Short problem ->
Output the full listing below exactly, without the pictures.

++++++

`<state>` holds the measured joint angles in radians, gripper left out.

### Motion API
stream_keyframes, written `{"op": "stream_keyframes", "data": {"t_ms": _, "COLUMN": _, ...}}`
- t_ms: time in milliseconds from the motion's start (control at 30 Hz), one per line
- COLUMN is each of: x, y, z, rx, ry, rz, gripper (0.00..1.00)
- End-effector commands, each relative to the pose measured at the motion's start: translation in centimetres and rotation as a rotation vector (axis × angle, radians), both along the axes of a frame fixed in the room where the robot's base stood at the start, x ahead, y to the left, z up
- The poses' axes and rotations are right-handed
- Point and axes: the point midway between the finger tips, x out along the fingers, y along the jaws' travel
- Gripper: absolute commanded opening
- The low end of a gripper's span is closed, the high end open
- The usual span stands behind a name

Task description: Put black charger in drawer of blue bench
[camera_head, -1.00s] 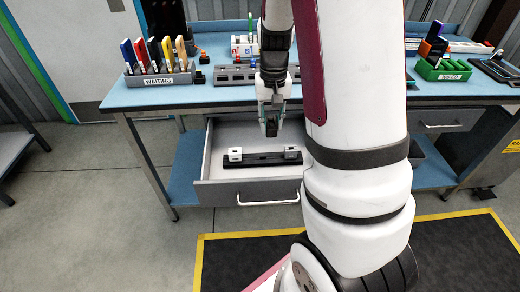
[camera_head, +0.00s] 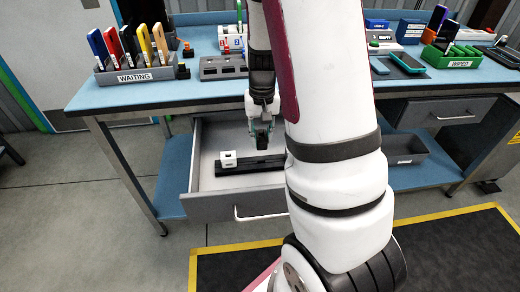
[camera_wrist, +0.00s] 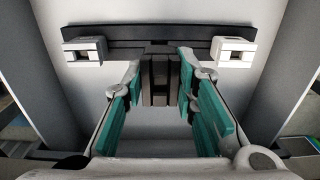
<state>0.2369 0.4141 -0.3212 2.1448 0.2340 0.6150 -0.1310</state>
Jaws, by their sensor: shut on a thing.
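The black charger (camera_wrist: 160,82) is a dark block between my fingertips in the wrist view. It shows small and dark in the head view (camera_head: 262,138). My gripper (camera_head: 262,118), also in the wrist view (camera_wrist: 160,80), is shut on it with teal-lined fingers. The drawer (camera_head: 220,208) of the blue bench (camera_head: 130,92) is pulled open, and the charger is at its inside. A black strip (camera_wrist: 130,35) lies on the drawer floor with a white charger at each end (camera_wrist: 85,50) (camera_wrist: 234,52). The held charger overlaps the strip's middle; I cannot tell whether they touch.
On the bench top stand a WAITING rack (camera_head: 148,72) with several upright devices, a grey slotted block (camera_head: 222,67) and a green WIPED rack (camera_head: 450,58). A second drawer (camera_head: 448,112) is closed at right. My arm hides the open drawer's right part in the head view.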

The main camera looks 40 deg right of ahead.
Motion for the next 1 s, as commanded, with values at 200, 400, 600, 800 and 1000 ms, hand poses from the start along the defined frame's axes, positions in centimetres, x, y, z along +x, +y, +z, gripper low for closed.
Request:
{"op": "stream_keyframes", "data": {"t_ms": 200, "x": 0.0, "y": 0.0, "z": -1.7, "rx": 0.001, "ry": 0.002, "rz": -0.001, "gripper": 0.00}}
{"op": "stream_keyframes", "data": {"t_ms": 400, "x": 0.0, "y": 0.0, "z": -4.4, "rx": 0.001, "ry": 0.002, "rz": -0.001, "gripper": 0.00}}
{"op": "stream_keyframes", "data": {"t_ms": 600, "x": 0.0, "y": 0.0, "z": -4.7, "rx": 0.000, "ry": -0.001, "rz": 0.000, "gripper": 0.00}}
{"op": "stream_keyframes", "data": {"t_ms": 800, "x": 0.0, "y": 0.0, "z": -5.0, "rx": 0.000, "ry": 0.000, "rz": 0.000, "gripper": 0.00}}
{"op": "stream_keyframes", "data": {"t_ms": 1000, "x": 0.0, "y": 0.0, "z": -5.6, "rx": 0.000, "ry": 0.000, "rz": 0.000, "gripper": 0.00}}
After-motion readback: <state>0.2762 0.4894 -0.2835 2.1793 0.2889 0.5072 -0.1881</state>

++++++

Solution below ->
`<state>` holds the measured joint angles in radians, gripper left out.

### Motion API
stream_keyframes, written `{"op": "stream_keyframes", "data": {"t_ms": _, "COLUMN": _, ...}}`
- t_ms: time in milliseconds from the motion's start (control at 30 Hz), one per line
- COLUMN is each of: x, y, z, rx, ry, rz, gripper (0.00..1.00)
- End-effector commands, each relative to the pose measured at the motion's start: translation in centimetres and rotation as a rotation vector (axis × angle, radians), both along the axes of a frame fixed in the room where the robot's base stood at the start, x ahead, y to the left, z up
- The poses' axes and rotations are right-handed
- Point and axes: the point midway between the finger tips, x out along the fingers, y along the jaws' travel
- Gripper: absolute commanded opening
- The low end of a gripper's span is closed, the high end open
- The usual span stands behind a name

Task description: Put black charger in drawer of blue bench
[camera_head, -1.00s] 
[camera_head, +0.00s] 
[camera_wrist, +0.00s] 
<state>0.2369 0.4141 -0.3212 2.1448 0.2340 0.6150 -0.1310</state>
Jaws, by their sensor: shut on a thing.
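The black charger (camera_wrist: 160,82) is a dark block between my fingertips in the wrist view. It shows small and dark in the head view (camera_head: 262,138). My gripper (camera_head: 262,118), also in the wrist view (camera_wrist: 160,80), is shut on it with teal-lined fingers. The drawer (camera_head: 220,208) of the blue bench (camera_head: 130,92) is pulled open, and the charger is at its inside. A black strip (camera_wrist: 130,35) lies on the drawer floor with a white charger at each end (camera_wrist: 85,50) (camera_wrist: 234,52). The held charger overlaps the strip's middle; I cannot tell whether they touch.
On the bench top stand a WAITING rack (camera_head: 148,72) with several upright devices, a grey slotted block (camera_head: 222,67) and a green WIPED rack (camera_head: 450,58). A second drawer (camera_head: 448,112) is closed at right. My arm hides the open drawer's right part in the head view.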

The main camera looks 40 deg right of ahead.
Motion for the next 1 s, as commanded, with values at 200, 400, 600, 800 and 1000 ms, hand poses from the start along the defined frame's axes, positions in centimetres, x, y, z along +x, +y, +z, gripper low for closed.
Request:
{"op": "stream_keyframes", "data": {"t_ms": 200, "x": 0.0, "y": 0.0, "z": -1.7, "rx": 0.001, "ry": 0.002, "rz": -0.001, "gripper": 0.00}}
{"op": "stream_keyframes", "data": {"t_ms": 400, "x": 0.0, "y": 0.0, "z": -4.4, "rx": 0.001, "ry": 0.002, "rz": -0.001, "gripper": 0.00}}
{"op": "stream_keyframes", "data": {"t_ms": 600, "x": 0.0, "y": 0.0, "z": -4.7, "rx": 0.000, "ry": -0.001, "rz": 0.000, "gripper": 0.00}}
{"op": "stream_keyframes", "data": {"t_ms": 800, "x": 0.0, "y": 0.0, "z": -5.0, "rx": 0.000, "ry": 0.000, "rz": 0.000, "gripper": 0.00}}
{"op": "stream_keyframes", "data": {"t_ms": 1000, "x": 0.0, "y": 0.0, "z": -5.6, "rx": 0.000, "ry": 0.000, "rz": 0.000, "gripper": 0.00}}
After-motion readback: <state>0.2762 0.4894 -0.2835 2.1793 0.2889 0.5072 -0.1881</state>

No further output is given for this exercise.